Problem description: Quote the whole listing word for word. Do not include the pictures.

Source material:
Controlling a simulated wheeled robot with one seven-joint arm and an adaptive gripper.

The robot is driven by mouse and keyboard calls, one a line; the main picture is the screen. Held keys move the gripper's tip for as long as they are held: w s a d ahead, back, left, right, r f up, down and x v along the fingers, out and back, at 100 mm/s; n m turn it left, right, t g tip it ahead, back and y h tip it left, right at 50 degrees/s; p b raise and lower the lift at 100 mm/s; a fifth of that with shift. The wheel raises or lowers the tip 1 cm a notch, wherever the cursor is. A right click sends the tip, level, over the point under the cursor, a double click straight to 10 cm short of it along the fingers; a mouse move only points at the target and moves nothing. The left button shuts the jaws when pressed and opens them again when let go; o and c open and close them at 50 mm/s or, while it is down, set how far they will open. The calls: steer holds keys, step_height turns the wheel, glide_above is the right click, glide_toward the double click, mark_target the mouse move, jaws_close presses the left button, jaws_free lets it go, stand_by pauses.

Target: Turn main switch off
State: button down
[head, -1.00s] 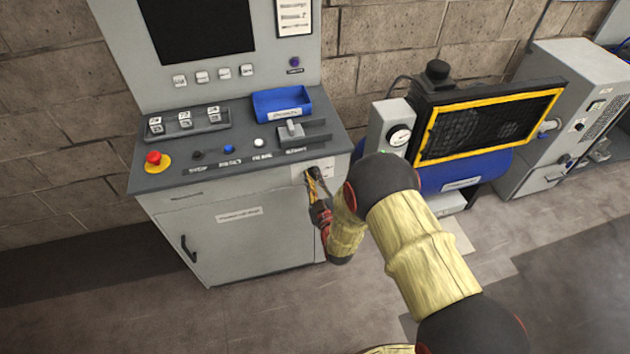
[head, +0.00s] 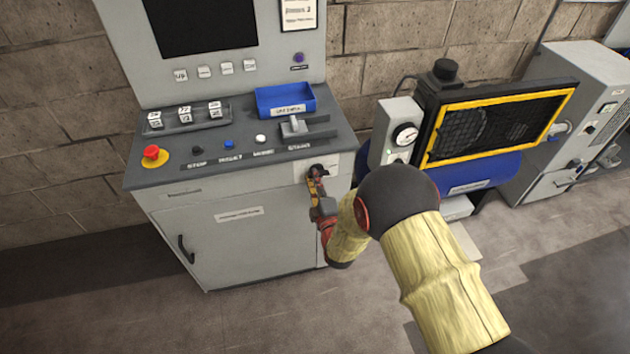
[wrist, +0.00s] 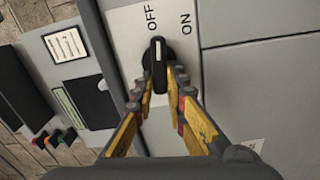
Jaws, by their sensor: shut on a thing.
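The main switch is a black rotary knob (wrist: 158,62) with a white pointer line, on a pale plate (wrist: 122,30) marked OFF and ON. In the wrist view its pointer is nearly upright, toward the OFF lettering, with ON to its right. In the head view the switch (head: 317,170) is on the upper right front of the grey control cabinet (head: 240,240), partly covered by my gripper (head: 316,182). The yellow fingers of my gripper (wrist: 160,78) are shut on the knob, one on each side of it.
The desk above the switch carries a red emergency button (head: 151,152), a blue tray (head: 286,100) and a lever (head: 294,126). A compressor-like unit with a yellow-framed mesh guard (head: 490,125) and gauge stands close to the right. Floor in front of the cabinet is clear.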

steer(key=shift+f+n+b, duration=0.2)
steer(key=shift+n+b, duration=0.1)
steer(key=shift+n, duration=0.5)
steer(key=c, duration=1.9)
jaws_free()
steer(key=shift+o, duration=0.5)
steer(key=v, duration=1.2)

Complete answer:
Controlling a simulated wheeled robot with one seven-joint arm and an adaptive gripper.

The robot is driven by mouse and keyboard calls, one a line; the main picture is the screen. Held keys move the gripper's tip for as long as they are held: w s a d ahead, back, left, right, r f up, down and x v along the fingers, out and back, at 100 mm/s; n m turn it left, right, t g tip it ahead, back and y h tip it left, right at 50 degrees/s; p b raise and lower the lift at 100 mm/s; a fifth of that with shift. The wheel raises or lowers the tip 1 cm a notch, wherever the cursor is. A right click sends the tip, level, over the point under the cursor, a double click straight to 10 cm short of it along the fingers; a mouse move only points at the target and moves nothing. The left button shuts the jaws when pressed and opens them again when let go; o and c open and close them at 50 mm/s or, while it is down, set how far they will open. The calls: steer holds keys, step_height turns the wheel, glide_above is the right click, glide_toward the double click, mark_target the mouse move, jaws_close presses the left button, jaws_free lets it go, stand_by pauses.

Target: Turn main switch off
State: button down
[head, -1.00s] 
[head, +0.00s] 
[wrist, +0.00s] 
Jaws, by their sensor: shut on a thing.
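The main switch is a black rotary knob (wrist: 158,62) with a white pointer line, on a pale plate (wrist: 122,30) marked OFF and ON. In the wrist view its pointer is nearly upright, toward the OFF lettering, with ON to its right. In the head view the switch (head: 317,170) is on the upper right front of the grey control cabinet (head: 240,240), partly covered by my gripper (head: 316,182). The yellow fingers of my gripper (wrist: 160,78) are shut on the knob, one on each side of it.
The desk above the switch carries a red emergency button (head: 151,152), a blue tray (head: 286,100) and a lever (head: 294,126). A compressor-like unit with a yellow-framed mesh guard (head: 490,125) and gauge stands close to the right. Floor in front of the cabinet is clear.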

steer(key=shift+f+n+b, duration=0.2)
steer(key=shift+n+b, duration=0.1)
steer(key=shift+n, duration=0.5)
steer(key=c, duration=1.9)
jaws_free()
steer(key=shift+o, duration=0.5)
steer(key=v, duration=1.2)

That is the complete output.